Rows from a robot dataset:
#####

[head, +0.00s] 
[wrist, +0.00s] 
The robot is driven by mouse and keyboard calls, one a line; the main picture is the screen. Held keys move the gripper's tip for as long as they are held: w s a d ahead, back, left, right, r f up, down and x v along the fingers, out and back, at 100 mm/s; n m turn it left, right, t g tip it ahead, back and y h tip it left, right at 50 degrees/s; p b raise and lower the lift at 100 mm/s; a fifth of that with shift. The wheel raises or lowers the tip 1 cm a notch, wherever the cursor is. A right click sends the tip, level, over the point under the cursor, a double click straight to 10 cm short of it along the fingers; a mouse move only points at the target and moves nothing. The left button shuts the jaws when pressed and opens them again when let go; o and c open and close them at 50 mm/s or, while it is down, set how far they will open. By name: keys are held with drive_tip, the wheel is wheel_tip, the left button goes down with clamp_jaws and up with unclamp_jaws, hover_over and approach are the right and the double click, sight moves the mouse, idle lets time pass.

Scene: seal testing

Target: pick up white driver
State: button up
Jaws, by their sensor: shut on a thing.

#####

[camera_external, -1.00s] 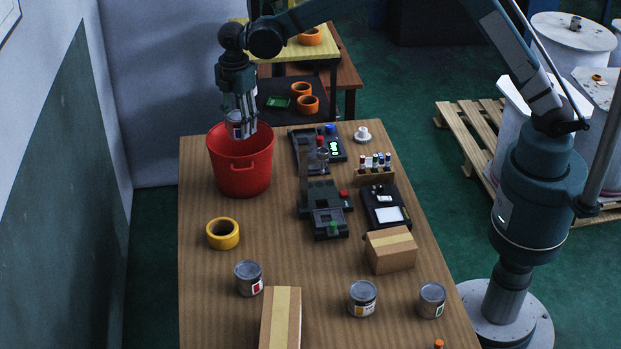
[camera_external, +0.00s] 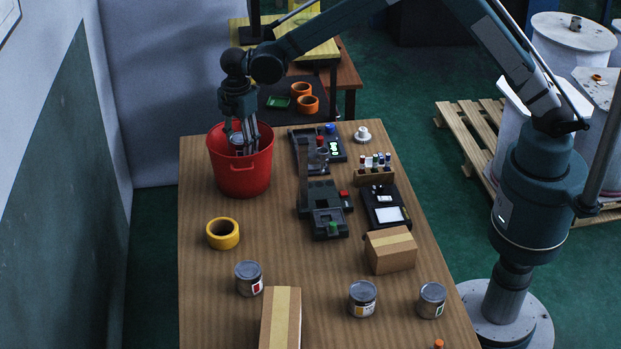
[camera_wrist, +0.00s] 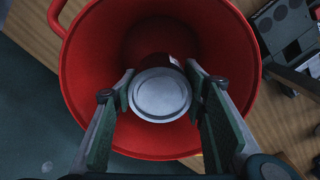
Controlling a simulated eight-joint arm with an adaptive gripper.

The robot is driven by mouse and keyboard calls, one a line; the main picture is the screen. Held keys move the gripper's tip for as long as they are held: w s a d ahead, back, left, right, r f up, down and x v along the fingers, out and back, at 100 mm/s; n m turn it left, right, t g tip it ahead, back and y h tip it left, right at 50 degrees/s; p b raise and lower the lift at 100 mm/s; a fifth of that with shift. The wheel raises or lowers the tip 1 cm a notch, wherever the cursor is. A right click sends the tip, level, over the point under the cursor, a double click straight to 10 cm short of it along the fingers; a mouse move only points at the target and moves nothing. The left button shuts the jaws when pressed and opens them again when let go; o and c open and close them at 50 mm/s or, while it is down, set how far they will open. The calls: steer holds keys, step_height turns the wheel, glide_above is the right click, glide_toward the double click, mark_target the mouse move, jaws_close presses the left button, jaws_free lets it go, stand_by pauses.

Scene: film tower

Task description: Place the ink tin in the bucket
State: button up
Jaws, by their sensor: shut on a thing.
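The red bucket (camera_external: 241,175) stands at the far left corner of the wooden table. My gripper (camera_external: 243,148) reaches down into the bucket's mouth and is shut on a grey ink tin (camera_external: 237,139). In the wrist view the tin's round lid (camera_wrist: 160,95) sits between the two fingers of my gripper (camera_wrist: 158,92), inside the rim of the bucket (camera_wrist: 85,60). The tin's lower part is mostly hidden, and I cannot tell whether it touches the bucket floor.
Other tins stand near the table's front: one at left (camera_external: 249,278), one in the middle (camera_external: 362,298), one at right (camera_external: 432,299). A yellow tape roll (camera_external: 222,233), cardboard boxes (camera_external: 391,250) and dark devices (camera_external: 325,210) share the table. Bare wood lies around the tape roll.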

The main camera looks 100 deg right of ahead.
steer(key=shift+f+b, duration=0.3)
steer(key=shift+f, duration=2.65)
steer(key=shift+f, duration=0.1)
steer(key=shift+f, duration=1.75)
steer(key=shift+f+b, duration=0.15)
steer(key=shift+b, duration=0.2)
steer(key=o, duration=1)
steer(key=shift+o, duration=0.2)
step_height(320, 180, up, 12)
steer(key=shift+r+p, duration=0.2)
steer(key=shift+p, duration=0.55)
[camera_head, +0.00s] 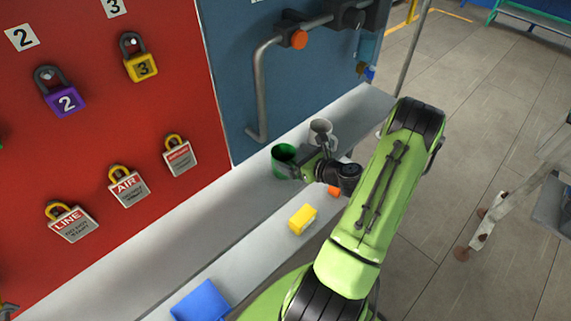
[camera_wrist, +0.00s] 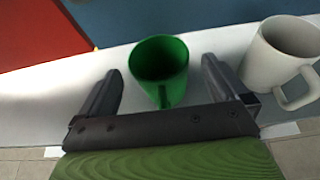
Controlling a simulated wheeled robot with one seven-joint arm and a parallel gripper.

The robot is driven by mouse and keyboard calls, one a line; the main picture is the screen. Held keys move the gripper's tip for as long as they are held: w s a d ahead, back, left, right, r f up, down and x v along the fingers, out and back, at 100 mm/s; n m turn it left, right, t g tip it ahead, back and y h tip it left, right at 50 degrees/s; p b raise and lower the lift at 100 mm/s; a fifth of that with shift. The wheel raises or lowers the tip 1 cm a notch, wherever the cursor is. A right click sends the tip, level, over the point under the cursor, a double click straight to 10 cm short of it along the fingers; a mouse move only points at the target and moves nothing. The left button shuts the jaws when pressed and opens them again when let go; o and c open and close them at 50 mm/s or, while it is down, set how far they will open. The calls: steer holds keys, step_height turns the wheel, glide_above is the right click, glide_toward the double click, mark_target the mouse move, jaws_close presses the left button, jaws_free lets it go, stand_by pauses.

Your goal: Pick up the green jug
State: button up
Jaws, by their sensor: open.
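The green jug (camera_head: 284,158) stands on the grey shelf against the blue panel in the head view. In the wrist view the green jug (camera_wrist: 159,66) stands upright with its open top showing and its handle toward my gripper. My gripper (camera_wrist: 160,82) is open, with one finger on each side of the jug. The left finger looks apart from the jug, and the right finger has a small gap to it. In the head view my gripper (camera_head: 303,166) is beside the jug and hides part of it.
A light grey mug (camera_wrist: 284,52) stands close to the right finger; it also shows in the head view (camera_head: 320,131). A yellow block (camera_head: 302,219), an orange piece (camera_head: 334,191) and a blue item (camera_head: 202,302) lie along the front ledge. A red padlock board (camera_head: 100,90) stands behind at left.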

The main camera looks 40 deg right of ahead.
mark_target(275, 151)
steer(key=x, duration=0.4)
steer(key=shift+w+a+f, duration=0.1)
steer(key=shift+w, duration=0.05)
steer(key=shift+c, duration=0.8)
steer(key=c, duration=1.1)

#####

=== GIVEN EXERCISE ===
Look through the entries and work out how many lines have the word "Scene" in them; reply with that number only.

=== RESPONSE TO THIS EXERCISE ===
2